Die Leidensgeschichte wurde immer länger. Präsident Oreste Vigorito erklärte vorsichtshalber schon mal: «Die Hexen sind schuld.» Seit Jahrhunderten gehören sie zum Ort. Der Spitzname «Stadt der Hexen» zeigt dies ebenso wie das Klubwappen.
Was auch immer der Grund für die Niederlagen war: Was mich seit Wochen in den grossen Ligen fast am meisten interessierte, war, ob Benevento endlich den ersten Punkt holte. Immer war die Hoffnung vergebens.
95. Minute, 1:2-Rückstand gegen das grosse Milan. Ein Freistoss noch. Auch Goalie Alberto Brignoli stürmt nach vorne. Und dann passiert das:
Benevento gleicht aus und holt sich im 15. (!!!) Anlauf den ersten Punkt der Saison. Was für eine Last fällt da von den Spielern. Der Jubel ist grenzenlos.
Die Chancen auf den Ligaerhalt bleiben klein. Neun Zähler beträgt der Rückstand aktuell (heute spielt noch Genoa gegen Hellas Verona, dann könnte der Rückstand auf zehn Punkte anwachsen).
Aber wer weiss: Vielleicht gibt so ein dramatischer Punktgewinn wie gegen Milan den nötigen Schub. Womöglich kippt nach dem ersten Torwarttor in der Serie A seit 16 Jahren das Glück auf die Seite der Kicker aus der Hexenstadt.
Der Bann ist gebrochen, aber das Mitfiebern geht weiter. Wann gibt es den ersten Sieg? Startet Benevento jetzt die Aufholjagd? In den nächsten Runden geht es mit Udinese, SPAL Ferrara und Genoa gegen drei Klubs aus den unteren Regionen.

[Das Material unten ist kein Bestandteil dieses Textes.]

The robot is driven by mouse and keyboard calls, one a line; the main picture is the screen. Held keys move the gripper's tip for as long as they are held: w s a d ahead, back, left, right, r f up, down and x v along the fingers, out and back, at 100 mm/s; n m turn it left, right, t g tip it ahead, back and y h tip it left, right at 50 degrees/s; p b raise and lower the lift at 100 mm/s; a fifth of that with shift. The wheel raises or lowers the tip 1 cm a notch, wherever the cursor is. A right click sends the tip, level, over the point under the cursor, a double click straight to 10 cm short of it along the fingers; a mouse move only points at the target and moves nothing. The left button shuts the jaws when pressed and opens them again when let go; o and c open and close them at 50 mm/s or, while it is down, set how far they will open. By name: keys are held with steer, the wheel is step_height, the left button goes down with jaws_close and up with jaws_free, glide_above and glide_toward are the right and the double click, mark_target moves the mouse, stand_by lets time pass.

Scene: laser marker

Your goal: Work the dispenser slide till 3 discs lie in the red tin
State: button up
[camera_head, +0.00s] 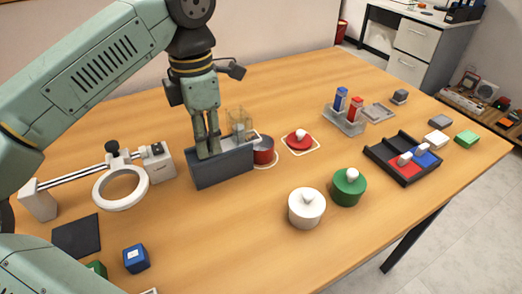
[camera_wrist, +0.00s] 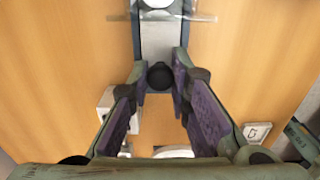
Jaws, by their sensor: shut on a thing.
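The dispenser is a dark grey block (camera_head: 222,170) left of the table's middle, with a clear tube (camera_head: 239,118) standing on its right part. In the wrist view its light grey slide (camera_wrist: 157,40) runs toward a black knob (camera_wrist: 160,76). My gripper (camera_head: 206,153) points down over the left part of the dispenser; in the wrist view its fingers (camera_wrist: 160,82) are shut on the knob. The red tin (camera_head: 263,151) stands open at the dispenser's right end. Its inside is too small to tell whether discs lie there. A white disc (camera_wrist: 157,3) shows under the tube.
A red lid (camera_head: 299,140) lies right of the red tin. White (camera_head: 306,208) and green (camera_head: 348,187) lidded tins stand in front. A ring magnifier stand (camera_head: 120,187) is at left. A black divided tray (camera_head: 403,158) and a rack (camera_head: 344,120) are at right.

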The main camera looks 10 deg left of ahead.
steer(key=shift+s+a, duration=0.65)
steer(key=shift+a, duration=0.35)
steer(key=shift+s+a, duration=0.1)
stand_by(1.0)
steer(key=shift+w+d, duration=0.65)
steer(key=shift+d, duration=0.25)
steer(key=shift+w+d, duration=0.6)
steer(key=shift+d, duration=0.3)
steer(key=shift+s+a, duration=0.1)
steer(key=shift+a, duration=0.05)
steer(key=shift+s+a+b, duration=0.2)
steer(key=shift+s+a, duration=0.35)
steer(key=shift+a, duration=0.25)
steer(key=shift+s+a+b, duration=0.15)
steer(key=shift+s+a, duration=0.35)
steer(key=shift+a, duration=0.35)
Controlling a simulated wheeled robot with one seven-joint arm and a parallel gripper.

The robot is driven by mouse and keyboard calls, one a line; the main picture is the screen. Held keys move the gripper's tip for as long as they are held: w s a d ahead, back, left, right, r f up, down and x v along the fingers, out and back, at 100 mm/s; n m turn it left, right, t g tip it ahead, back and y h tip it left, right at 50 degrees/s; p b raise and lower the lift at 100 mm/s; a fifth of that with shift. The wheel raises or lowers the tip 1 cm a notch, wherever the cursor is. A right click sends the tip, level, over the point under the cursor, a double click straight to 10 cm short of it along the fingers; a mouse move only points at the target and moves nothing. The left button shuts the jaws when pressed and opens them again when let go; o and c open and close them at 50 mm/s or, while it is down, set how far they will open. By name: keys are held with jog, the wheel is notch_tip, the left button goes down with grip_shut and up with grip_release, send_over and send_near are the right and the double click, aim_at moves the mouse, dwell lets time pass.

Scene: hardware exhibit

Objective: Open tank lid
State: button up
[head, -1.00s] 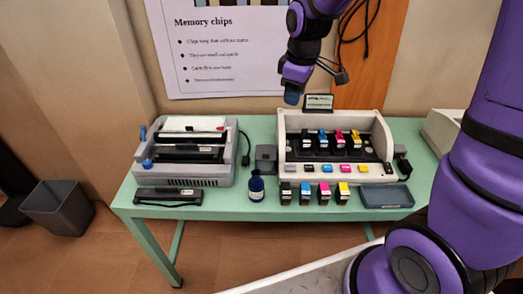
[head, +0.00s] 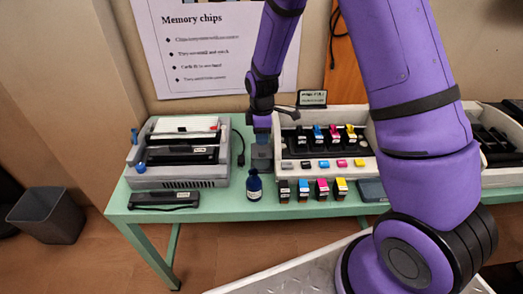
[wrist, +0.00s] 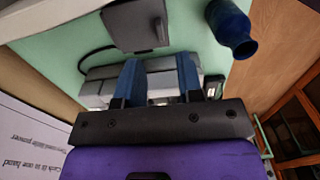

Wir erinnern uns an Crotone im letzten Jahr. Der damalige Aufsteiger holte in den ersten zehn Partien zwei Punkte, nach 15 Partien hatte sie sechs Zähler auf dem Konto. Es wird ein sehr, sehr schwieriges Unterfangen. In den letzten vier Jahren brauchte es in der Serie A 32, 38, 34 und 32 Zähler für den Ligaerhalt. Im besten Fall also müsste Benevento in den ausstehenden 23 Partien zehnmal gewinnen und ein Remis holen.
Hoffentlich bleibt das Mitfiebern um den Ligaerhalt trotzdem bis zum Saisonende. Und vielleicht wird aus dem Alptraum doch wieder ein Märchen. Eigentlich sollten Klubs wie Benevento nie absteigen dürfen.